The Westmont Ridley-Tree Museum of Art highlights works donated to or purchased for to the museum. Selections from the Permanent Collection of Contemporary Art will run from January 14-March 27, 2021. The exhibition will be available online at westmont.edu/museum/contemporarycollection
The exhibition features pieces from two major private collectors who have helped shape the museums collection: Barry Berkus and his son, Jeff; and Arnold and Marie Forde.
They were private collectors willing and eager to donate parts of their collections to museums, so everyone could enjoy the art, says Judy L. Larson, Askew professor of art history and museum director.
The Berkus collection includes John Walkers The Centre, #2, Kiki Smiths Kneeling Woman with Rabbit and Los Carpinteros Tanque le Aqua. The exhibition will include works by Alison Saar, Andrea Bowers, Marie Schoeff and a piece by Karen Kilimnick, generously donated by the Fordes. Noteworthy donations from artists include works by Connie Connally and Ken Jewesson.
The art of our time requires thoughtful consideration, Larson says. The work may not speak to you at first, but we invite you to spend some time with each piece, approaching each with a creative and open mind.

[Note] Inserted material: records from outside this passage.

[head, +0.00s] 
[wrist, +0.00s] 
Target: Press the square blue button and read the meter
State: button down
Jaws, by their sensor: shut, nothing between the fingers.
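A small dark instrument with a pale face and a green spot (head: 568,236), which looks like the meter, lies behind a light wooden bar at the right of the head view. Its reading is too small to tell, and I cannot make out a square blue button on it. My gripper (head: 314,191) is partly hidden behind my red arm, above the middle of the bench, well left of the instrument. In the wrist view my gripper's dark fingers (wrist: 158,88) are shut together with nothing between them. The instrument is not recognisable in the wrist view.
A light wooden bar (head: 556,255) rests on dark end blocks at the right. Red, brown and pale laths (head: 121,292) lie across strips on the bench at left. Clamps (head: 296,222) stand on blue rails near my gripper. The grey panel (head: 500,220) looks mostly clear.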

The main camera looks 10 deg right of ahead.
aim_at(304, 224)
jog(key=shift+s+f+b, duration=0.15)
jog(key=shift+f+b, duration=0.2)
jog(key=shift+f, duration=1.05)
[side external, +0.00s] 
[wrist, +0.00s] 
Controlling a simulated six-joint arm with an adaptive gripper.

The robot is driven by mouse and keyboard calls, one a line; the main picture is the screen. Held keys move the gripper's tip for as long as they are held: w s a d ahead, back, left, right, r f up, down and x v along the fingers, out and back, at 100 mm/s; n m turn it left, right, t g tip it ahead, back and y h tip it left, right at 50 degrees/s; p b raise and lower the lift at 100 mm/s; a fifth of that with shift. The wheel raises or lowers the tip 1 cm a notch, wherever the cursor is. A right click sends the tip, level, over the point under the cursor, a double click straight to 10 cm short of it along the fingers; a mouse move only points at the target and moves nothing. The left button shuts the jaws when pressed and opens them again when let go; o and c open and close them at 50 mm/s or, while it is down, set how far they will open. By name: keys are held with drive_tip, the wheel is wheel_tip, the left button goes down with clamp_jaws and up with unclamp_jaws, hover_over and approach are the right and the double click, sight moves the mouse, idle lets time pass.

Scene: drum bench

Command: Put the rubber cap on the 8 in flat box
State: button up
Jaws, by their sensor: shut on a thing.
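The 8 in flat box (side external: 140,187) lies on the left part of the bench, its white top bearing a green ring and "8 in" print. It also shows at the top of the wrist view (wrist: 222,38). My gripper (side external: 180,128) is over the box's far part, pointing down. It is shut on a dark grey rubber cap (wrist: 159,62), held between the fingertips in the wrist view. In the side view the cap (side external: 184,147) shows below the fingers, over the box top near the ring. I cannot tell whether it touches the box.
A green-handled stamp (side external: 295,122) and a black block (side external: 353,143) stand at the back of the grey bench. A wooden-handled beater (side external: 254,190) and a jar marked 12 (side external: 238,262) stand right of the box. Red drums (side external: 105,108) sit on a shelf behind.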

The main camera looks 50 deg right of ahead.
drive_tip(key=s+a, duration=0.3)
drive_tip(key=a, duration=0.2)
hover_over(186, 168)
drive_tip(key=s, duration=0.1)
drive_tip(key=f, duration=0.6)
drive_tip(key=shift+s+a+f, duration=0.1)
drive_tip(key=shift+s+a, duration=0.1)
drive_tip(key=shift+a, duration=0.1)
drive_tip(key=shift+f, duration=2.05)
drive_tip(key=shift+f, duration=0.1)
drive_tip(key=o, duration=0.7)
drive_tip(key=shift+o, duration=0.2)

The past exhibition and auction, 5X5: Celebrating 10 Years, sold more than 600 pieces with bidders in both the U.S. and Australia, and raised more than $36,000 for arts programming at the museum. The top grossing art pieces were by Kenton Nelson, Kenny Scharf, Billy Al Bengston and Shag Josh Agle.
The 5×5 exhibition was such a success and lots of fun too, Larson says. Our thanks to all the artists who participated, more artists than any other 5×5 fundraiser. Many Santa Barbara artists donated art, but we also had artists represented from 36 states.
Larson is thankful for the work of Chris Rupp, curator and collections manager, who organized the exhibition and auction, and Tamara Vaughan, education and outreach coordinator, who oversaw logistics.
We are also appreciative of everyone who bought art works, Larson says. These small works make powerful statements.